>>>>>

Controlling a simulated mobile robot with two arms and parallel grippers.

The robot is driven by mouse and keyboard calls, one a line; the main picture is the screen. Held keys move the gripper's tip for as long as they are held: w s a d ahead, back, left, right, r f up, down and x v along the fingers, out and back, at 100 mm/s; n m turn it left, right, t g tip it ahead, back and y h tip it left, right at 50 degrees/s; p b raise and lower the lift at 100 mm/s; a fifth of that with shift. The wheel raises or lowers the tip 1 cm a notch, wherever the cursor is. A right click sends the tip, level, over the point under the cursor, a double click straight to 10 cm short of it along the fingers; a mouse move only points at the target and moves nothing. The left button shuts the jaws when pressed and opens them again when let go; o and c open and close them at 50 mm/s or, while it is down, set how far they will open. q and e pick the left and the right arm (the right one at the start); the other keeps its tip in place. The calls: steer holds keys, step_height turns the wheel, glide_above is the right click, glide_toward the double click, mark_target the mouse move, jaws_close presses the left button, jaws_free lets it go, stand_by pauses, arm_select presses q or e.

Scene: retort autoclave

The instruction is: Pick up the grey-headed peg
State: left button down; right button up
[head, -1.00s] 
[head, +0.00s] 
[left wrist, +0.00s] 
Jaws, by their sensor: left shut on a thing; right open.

<<<<<
>>>>>

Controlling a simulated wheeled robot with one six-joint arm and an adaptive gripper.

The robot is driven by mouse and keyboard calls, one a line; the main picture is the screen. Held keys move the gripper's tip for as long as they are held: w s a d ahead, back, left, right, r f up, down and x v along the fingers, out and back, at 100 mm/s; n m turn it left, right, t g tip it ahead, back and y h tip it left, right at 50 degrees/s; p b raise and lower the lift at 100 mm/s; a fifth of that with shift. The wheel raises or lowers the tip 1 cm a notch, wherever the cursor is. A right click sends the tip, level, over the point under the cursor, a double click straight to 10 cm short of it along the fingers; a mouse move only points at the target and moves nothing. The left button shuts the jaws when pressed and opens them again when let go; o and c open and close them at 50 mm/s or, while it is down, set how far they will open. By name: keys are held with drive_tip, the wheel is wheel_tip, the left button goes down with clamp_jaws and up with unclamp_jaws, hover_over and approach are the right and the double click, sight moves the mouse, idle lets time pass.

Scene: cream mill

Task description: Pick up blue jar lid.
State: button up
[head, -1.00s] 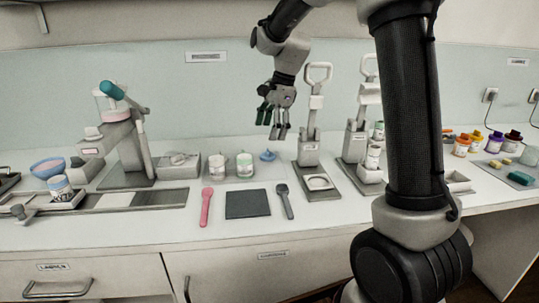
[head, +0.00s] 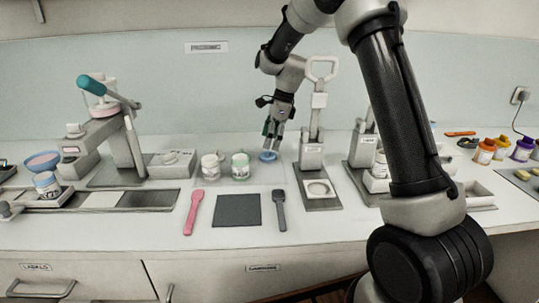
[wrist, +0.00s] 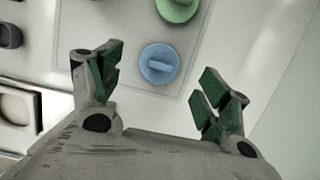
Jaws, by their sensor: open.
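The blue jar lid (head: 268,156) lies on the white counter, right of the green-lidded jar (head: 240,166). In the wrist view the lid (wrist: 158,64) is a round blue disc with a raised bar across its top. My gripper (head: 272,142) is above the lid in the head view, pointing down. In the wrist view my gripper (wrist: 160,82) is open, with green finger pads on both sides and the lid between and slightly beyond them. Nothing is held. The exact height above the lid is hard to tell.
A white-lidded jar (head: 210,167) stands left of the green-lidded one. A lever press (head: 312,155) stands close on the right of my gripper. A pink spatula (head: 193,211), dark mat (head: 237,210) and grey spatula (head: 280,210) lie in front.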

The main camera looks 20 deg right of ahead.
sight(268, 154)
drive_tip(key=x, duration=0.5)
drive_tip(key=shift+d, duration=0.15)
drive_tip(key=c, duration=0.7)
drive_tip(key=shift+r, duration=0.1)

<<<<<
>>>>>

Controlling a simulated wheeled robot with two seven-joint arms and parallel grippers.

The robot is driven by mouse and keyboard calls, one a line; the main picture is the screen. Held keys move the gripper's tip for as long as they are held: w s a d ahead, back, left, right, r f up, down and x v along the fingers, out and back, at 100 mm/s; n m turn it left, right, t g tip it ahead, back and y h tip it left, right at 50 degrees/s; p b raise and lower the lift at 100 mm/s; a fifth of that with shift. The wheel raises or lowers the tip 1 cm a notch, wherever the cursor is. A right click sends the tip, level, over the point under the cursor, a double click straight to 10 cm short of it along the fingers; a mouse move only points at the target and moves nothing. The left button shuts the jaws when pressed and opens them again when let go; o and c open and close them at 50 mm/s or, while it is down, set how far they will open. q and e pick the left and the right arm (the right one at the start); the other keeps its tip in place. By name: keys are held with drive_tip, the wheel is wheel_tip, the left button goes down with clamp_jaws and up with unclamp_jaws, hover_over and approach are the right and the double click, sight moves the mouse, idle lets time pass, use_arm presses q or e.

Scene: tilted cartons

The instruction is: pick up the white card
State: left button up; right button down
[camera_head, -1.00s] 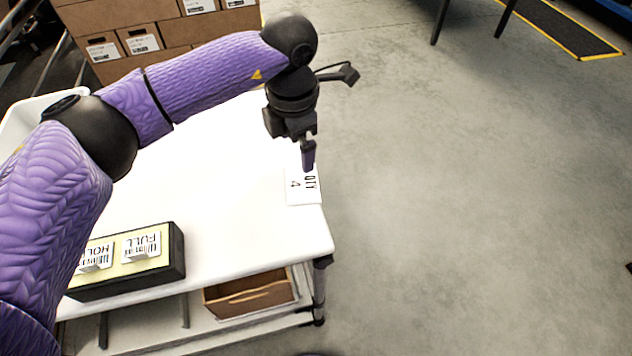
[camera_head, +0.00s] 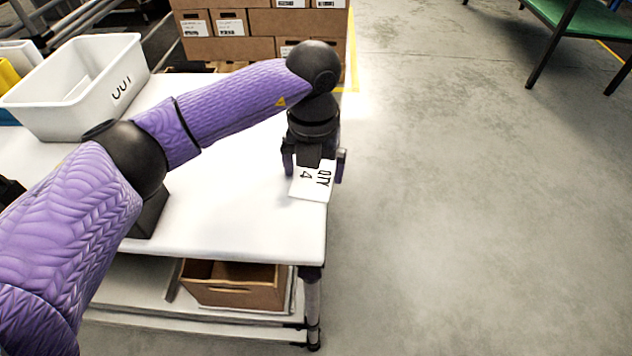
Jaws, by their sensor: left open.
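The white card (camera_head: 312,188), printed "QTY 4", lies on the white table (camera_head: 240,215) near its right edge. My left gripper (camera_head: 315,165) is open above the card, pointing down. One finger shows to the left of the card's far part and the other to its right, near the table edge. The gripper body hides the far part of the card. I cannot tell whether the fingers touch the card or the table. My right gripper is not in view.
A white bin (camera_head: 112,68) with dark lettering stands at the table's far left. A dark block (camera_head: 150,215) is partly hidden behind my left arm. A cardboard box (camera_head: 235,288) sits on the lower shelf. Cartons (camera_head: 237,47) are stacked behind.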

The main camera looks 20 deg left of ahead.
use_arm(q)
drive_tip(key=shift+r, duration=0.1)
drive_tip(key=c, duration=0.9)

<<<<<

#### Written problem:
Copy out exactly the lines from the one containing "[left wrist, +0.00s]" to the one containing "Jaws, by their sensor: left shut", both ends inclusive.

#### Expected answer:
[left wrist, +0.00s] 
Jaws, by their sensor: left shut on a thing; right open.

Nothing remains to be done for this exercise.